Is this, then, the tale of an abused young woman falling in love and trying to break free? Not quite. Sascha is a different kind of animal. From the start, her apparently carefree way of lolling around with her clothes half fallen off, drinking and using drugs and teasing Michael reveal her as a creature of instinct, going whichever way the wind takes her but nonetheless aware of what she can and can't handle. Her natural playfulness makes everybody like her and it's clear that she brings light into Michael's dark, too-serious world. Like every smart sugar baby she keeps her flirting light, not too suggestive that she might have desires of her own - she lets people see what they want to see. The only way to survive seeming so malleable is to have a core of steel.
Sascha's ongoing flirtation with Thomas takes them to places that almost seem romantic in that typical holiday way - something all the more brilliant because it is destined to be brief, at least unless the usual rules of life should give way. But both Thomas and Sascha are tourists in more ways than one. Michael, for his part, has reached a stage in his life where little surprises him. Though in one scene he is sexually aggressive towards Sascha and treats her with little regard, there is the sense of a deep understanding between them. On one level, she may be a toy - on another, she is a rich man's pet, a little tiger cub just learning to use her claws. Michael seems alert to this before she is.

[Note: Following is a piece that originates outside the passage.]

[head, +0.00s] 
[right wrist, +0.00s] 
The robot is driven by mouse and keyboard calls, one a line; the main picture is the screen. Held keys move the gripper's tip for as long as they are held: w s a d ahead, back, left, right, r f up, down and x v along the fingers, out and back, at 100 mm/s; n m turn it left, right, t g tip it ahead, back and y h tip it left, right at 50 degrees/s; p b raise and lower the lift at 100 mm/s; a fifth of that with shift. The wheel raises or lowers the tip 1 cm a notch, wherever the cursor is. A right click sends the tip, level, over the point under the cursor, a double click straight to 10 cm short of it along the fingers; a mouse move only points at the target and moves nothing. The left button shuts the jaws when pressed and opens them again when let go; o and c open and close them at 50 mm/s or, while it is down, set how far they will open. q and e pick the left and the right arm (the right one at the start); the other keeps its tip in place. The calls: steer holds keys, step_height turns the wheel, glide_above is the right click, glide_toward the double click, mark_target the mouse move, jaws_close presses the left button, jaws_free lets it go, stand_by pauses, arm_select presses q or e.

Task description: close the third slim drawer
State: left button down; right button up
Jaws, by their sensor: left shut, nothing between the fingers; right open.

Nadim Carlsen's picture postcard cinematography presents us with a lazy, endlessly summery world. Sonne, seemingly named for her role, moves through it with languorous ease. Her physical acting is superb, especially in a scene where her character is unconscious and has to be completely flexible. Because Sascha is also a performer, it becomes apparent early on that we can't trust what we see on her face, no matter how guileless it may look; it is through her body that Sonne tells us who she is, whilst director Isabella Eklöf's camera follows her as if it belonged to another tourist passing through, catching glimpses of other people's lives. This is a dream world open only to the rich - even Thomas owns a yacht - and to most of those who glimpse it, it will remain distant. To stay there - to become one of its creatures - one has to break all the usual rules.